- [Entries provided]:
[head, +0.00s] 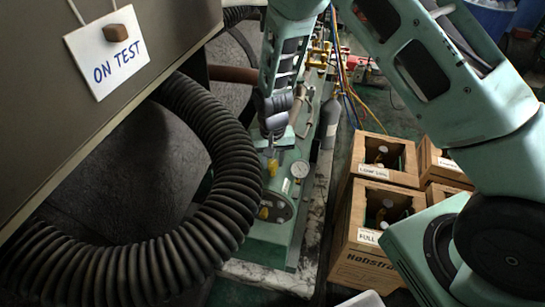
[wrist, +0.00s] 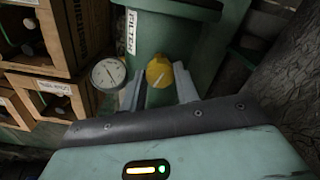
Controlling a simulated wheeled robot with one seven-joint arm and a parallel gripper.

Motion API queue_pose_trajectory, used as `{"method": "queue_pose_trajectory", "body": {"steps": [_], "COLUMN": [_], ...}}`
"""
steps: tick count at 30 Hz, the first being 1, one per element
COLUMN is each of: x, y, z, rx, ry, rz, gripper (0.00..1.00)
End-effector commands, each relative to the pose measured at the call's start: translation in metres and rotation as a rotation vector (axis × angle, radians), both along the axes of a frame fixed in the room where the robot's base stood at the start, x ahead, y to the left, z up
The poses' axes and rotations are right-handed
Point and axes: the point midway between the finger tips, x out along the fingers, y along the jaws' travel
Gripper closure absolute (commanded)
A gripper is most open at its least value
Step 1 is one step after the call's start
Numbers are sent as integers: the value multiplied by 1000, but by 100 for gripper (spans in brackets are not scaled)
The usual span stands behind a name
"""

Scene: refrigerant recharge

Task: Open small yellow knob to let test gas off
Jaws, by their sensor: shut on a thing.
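A small yellow knob (wrist: 158,72) with a pale pointer line shows in the wrist view, in front of a green cylinder (wrist: 168,35) labelled FILTER. My gripper (wrist: 158,92) has one finger on each side of the knob and is shut on it. In the head view my gripper (head: 271,150) points down at the green unit, with the yellow knob (head: 272,167) at its fingertips. A round white gauge (head: 300,169) is just right of the knob; it shows left of it in the wrist view (wrist: 108,74). The knob's far side and stem are hidden.
A thick black corrugated hose (head: 225,185) curves close to the left of the green unit. A white ON TEST sign (head: 105,52) hangs on the panel. Cardboard boxes of bottles (head: 372,232) stand at right. Another yellow part (head: 264,212) is lower on the unit.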

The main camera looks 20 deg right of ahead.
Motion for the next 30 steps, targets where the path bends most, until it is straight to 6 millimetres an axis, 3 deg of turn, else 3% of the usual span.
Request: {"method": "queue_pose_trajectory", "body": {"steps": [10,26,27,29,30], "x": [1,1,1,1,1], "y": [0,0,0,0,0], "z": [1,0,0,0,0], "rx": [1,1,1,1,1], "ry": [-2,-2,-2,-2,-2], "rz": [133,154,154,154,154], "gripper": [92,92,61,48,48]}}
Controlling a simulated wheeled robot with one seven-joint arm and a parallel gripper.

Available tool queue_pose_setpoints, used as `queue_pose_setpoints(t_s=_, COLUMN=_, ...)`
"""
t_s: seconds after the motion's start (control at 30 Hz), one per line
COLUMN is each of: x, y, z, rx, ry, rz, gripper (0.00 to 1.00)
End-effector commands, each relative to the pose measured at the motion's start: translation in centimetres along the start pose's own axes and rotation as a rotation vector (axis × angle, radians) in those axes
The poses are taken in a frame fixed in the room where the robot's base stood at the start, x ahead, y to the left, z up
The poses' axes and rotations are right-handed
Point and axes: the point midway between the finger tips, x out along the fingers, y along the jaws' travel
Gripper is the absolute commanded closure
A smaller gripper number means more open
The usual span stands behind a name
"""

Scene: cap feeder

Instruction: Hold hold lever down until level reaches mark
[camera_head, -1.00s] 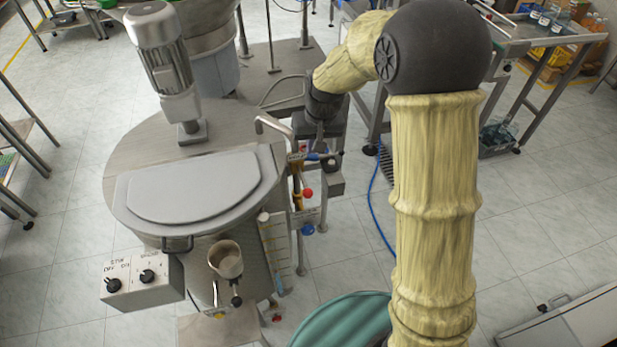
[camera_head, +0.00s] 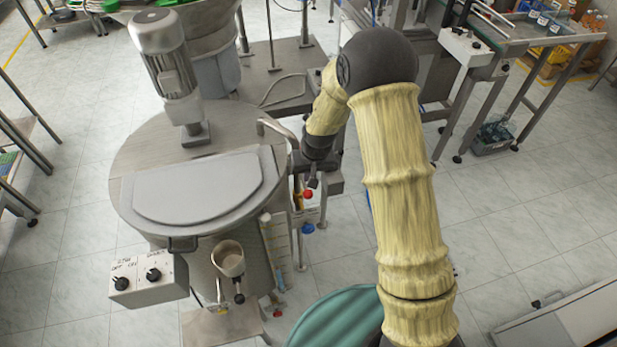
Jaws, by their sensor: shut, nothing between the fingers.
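My gripper (camera_head: 313,183) is shut and empty, pointing down at the right side of the round steel vessel (camera_head: 140,150). Its tips are just above and beside a red ball knob (camera_head: 308,194), probably the hold lever's end; I cannot tell whether they touch. The lever's shaft is hidden behind my wrist. A pale upright gauge strip (camera_head: 280,247) with tick marks stands on the vessel's front right. The level and its mark are too small to make out.
A green rounded object (camera_head: 335,318) lies front right.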

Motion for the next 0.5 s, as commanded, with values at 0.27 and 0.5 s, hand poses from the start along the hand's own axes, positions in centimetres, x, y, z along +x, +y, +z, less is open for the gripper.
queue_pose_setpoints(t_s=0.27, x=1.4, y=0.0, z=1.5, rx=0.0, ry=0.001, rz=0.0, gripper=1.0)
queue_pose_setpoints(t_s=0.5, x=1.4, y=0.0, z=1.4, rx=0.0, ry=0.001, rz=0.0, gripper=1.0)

- [The problem]: In the entries above, find every line holding the word "absolute" and copy it out.

- [The answer]:
Gripper closure absolute (commanded)
Gripper is the absolute commanded closure

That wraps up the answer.